The 335 Series SSDs sport a 6Gbps SATA interface paired with a SandForce SF-2281 controller using custom Intel firmware. The new line kicks off with a single 240GB model capable of up to 500MB/s sequential reads and up to 450MB/s sequential writes, along with 4KB reads up to 42,000 IOPS and writes up to 52,000 IOPS. Intel's intent with the 335 Series is to blend "cutting-edge performance and Intel quality at a consumer friendly price," the chip maker said.
Intel says the 20nm IMFT NAND uses a new planar cell structure -- the first in the industry -- that enables more aggressive cell scaling than conventional architectures. According to Intel, performance and reliability are on par with the previous 25nm generation products.
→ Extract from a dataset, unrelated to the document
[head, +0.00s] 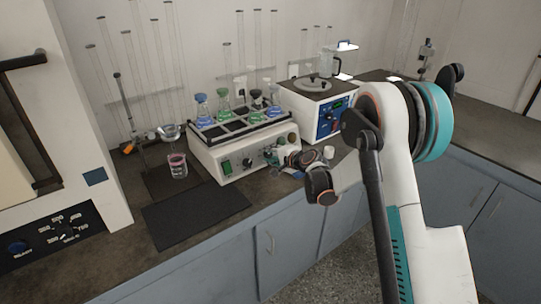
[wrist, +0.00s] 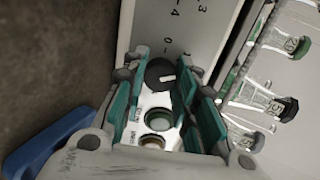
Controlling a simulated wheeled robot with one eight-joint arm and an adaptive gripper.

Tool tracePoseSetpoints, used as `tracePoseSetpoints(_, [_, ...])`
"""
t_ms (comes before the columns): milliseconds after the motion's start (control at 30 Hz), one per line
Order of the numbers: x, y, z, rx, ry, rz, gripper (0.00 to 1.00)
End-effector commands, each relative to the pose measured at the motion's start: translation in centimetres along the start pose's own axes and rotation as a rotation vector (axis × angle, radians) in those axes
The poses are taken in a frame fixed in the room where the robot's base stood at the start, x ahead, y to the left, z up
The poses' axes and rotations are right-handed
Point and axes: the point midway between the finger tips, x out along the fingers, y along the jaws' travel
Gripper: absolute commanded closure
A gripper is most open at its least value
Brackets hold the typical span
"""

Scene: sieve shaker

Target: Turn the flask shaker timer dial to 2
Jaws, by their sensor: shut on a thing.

"The Intel SSD 335 uses Hi-K/metal gate planar cell technology, which overcomes NAND process scaling constraints to deliver the smallest-area NAND cell and die in the industry," said Rob Crooke, Intel vice president and general manager for the Intel Non-Volatile Memory (NVM) Solutions Group. "By pushing technology constraints and using process innovation, Intel can continue to progress SSD technology and pass along savings to our customers."
No word on when other capacities will be available. For now, you can find the 240GB model selling for as low as $195 street, or a little over 81 cents per gigabyte.